This is a topic that’s interested me for the past couple of years. Obviously, I can’t speak with authority on the topic since I haven’t studied relevant psychology, but I’m very interested in why this happens and how it can be prevented. It’s my understanding that at around 40 years of age, give or take, one may experience general dissatisfaction with life. Anxiety and depression are common. I understand it’s the dawning that life is passing you by faster than you’d planned.
You can’t look at being 40 as the glass half full either. You leave behind your youth and will most likely spend a decent chunk of the later portion of your life with some sort of physical disability, impairment, or illness. Stagnation in your professional life or discontent in your personal life may be contributing factors.

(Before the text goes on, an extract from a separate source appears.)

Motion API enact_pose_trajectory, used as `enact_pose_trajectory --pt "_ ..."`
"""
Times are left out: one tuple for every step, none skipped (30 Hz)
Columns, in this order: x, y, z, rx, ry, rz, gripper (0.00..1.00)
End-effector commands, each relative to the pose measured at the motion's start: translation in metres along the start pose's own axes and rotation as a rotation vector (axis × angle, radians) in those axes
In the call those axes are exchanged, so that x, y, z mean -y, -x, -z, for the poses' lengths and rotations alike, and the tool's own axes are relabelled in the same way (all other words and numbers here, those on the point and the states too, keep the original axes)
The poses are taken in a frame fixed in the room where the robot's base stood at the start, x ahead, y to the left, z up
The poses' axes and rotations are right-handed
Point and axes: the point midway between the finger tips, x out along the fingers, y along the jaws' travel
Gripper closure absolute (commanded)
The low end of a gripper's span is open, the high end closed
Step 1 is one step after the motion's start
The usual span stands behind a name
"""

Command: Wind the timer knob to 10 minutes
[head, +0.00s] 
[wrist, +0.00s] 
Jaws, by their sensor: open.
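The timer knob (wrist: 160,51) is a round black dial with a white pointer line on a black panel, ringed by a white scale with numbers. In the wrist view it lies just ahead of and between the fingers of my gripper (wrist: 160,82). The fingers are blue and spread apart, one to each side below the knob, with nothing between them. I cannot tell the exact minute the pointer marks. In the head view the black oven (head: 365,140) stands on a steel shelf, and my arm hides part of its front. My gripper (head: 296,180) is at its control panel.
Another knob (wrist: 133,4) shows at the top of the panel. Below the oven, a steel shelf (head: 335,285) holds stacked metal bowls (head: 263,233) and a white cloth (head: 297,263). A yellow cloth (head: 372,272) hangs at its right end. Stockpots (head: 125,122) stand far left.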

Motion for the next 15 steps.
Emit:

But underneath all of this, what is the real reason for the midlife crisis? Is it the realisation that you’re now losing the race with the prospect of death? Or is it this combined with the aforementioned reasons? If the average lifespan of a human being was 200 years, I doubt very much we’d experience a midlife crisis in the proximity of 40 years in.
I think the true reason this happens is because up until this age, people have never really thought long and hard about death. And if they did, they considered it as a very unlikely hypothetical situation because it seemed so far in the distant future. At this age, do we realise how real the insignificance of our lives is? Do we finally realise our impermanence? I think this could well be the case and yet we don’t know how to cope with this reality since we’ve ignored it our whole life.
Reshaping how we view life and our personal timeline may prevent this uneasiness some of us currently experience in the middle of our lives.